- MATIC price looks primed to retrace before continuing its upswing.
- dYdX Protocol listed MATIC-USD perpetual for trading on its platform.
- Mask Network goes live on Polygon network.
MATIC price has seen a massive bull rally over the past week. The recent listing of MATIC-USD perpetual on the dYdX platform and other developments might push Polygon on another leg-up.
dYdX and Mask Network boost Polygon adoption
dYdX Protocol is an open trading platform that recently listed a MATIC-USD perpetual, which can be traded up to 10X leverage by investors outside the US.
Unlike trading on a traditional centralized exchange, dYdX offers market participants operating with no gas fees and low trade fees.
In a tweet, the platform detailed its plans for the future as it stated,
Over the upcoming months, we plan to add 1-2 additional markets every week from sectors such as DeFi, emerging Layer 1 blockchains, and more.
The dYdX platform supports 16 perpetual markets on Layer 2, with plans of adding more shortly.
While this development will allow traders to take advantage of MATIC price swings, Mask Network announced that it was live on Polygon, furthering its adoption.
Mask Network, which describes itself as “The Portal to the New, Open Internet,” notified that its integration with MATIC and the Binance Smart chain network is “the beginning of the Web 3.0 multi-chain era.”
Noting the advantages of integrating the Layer 2 solution, the blog read,
We are excited about the multi-chain era. This not only lowers the cost for users, provides a richer experience but is also an inevitable stage of Mask Network’s vision of creating an open internet of the future.
Additionally, the announcement mentioned that going live on MATIC and other blockchains will increase the diversity of users and help create faster and cheaper DApps while broadening the scope of the ecosystem.

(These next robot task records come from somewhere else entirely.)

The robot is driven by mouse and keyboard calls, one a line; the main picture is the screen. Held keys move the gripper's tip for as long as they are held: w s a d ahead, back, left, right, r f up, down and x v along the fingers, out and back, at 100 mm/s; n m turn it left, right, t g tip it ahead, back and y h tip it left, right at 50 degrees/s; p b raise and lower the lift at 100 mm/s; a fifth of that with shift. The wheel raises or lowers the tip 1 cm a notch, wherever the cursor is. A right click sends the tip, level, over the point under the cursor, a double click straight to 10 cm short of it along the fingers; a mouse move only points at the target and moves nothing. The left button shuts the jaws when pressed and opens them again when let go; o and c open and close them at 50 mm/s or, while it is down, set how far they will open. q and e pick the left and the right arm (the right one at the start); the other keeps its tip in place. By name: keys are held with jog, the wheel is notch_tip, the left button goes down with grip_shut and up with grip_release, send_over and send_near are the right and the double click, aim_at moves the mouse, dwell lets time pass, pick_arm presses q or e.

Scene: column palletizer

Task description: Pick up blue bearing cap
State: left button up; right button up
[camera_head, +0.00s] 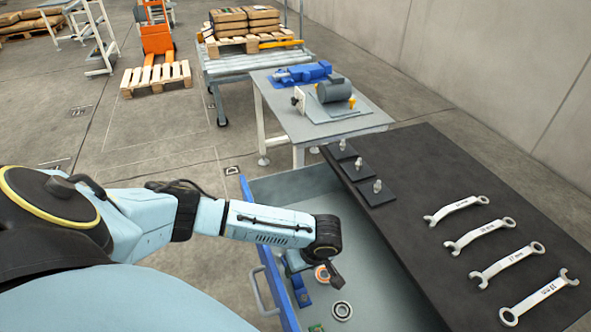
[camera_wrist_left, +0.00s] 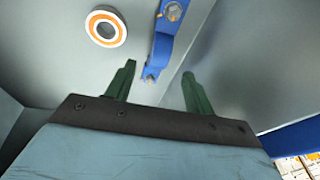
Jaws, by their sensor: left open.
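The blue bearing cap (camera_wrist_left: 163,42) lies on the grey drawer floor in the left wrist view, a curved blue strap with a metal bolt in its upper part. In the head view the blue cap (camera_head: 300,291) lies near the drawer's blue front, partly hidden by my left wrist. My left gripper (camera_wrist_left: 158,68) is open, with its two green fingers spread and nothing between them. The cap's near end lies between and just beyond the fingertips in the picture; I cannot tell the height gap. My right gripper is not in view.
An orange-ringed bearing (camera_wrist_left: 106,26) lies left of the cap. A plain bearing (camera_head: 342,311) lies nearby in the open drawer (camera_head: 285,190). Drawer walls surround the parts. Several wrenches (camera_head: 505,260) and small bolted plates (camera_head: 376,193) rest on the dark worktop (camera_head: 420,180).

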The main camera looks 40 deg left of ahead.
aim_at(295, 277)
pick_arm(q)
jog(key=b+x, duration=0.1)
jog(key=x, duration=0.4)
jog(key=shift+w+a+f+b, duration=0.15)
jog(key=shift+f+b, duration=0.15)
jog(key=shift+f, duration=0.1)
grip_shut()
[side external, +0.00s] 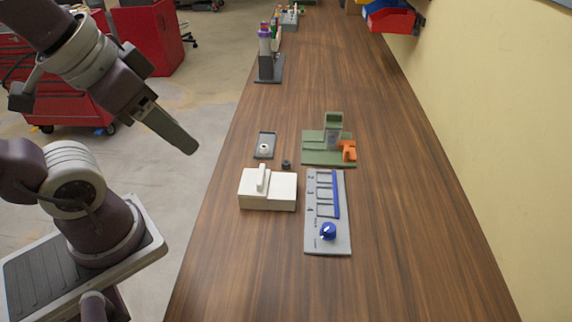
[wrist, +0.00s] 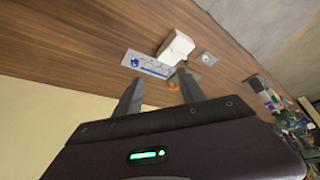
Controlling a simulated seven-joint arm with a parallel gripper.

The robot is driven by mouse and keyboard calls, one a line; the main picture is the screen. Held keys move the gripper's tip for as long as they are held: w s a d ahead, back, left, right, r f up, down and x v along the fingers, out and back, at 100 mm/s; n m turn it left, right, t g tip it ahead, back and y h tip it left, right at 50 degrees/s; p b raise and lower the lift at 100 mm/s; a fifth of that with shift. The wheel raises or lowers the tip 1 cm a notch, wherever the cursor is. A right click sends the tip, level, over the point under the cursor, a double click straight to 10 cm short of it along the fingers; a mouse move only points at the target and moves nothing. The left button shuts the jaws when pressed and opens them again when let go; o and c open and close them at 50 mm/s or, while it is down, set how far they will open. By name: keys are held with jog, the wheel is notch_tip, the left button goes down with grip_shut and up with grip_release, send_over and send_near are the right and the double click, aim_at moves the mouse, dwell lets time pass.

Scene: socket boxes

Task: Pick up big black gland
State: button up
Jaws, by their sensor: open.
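A small black round piece (side external: 286,164), which looks like the big black gland, sits on the wooden table between the white box (side external: 268,190) and the green fixture (side external: 318,153). My gripper (side external: 188,146) is raised in the air to the left of the table, well apart from the black piece. In the wrist view its two fingers (wrist: 158,88) are spread with nothing between them.
A dark plate with a white ring (side external: 264,146) lies behind the white box. A grey panel with a blue knob (side external: 328,243) lies right of the box. The green fixture holds an orange part (side external: 348,150). The table's front and right are clear.

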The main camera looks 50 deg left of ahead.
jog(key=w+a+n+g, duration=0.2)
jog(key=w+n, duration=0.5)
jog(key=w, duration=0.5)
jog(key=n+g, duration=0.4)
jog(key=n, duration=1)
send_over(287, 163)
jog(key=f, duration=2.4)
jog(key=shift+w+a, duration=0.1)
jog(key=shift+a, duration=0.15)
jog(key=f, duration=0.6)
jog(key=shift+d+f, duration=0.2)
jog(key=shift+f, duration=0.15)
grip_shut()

MATIC price looks to continue its upswing
MATIC price rose roughly 47% in less than four days. This uptick stopped right before the resistance level at $1.739. However, the decisive close above the 50% Fibonacci retracement level at $1.587 reassures that the potential retracement might be short-lived. A worst-case scenario would be an 11% dip toward the support level at $1.465.
Investors can expect the resurgence of buyers at these levels, which might resume the leg-up. If this were to happen, MATIC price could rise 18% to breach the immediate resistance level at $1.739. Following this, the subsequent barriers at $1.947 and $2.027 will be tagged.
However, in a highly bullish scenario, Polygon could rise to create an equal high at $2.262 before tagging the range high at $2.2433.
MATIC/USDT 4-hour chart
While it will not invalidate the upswing, a dip into the 62% or 70.5% Fibonacci retracement levels at $1.382 and $1.238, respectively, will provide MATIC buyers another chance at the bull rally.
However, a breakdown below 79% Fibonacci retracement levels at $1.095 would invalidate the bullish thesis. Such a move might further trigger a 32% sell-off to $0.74.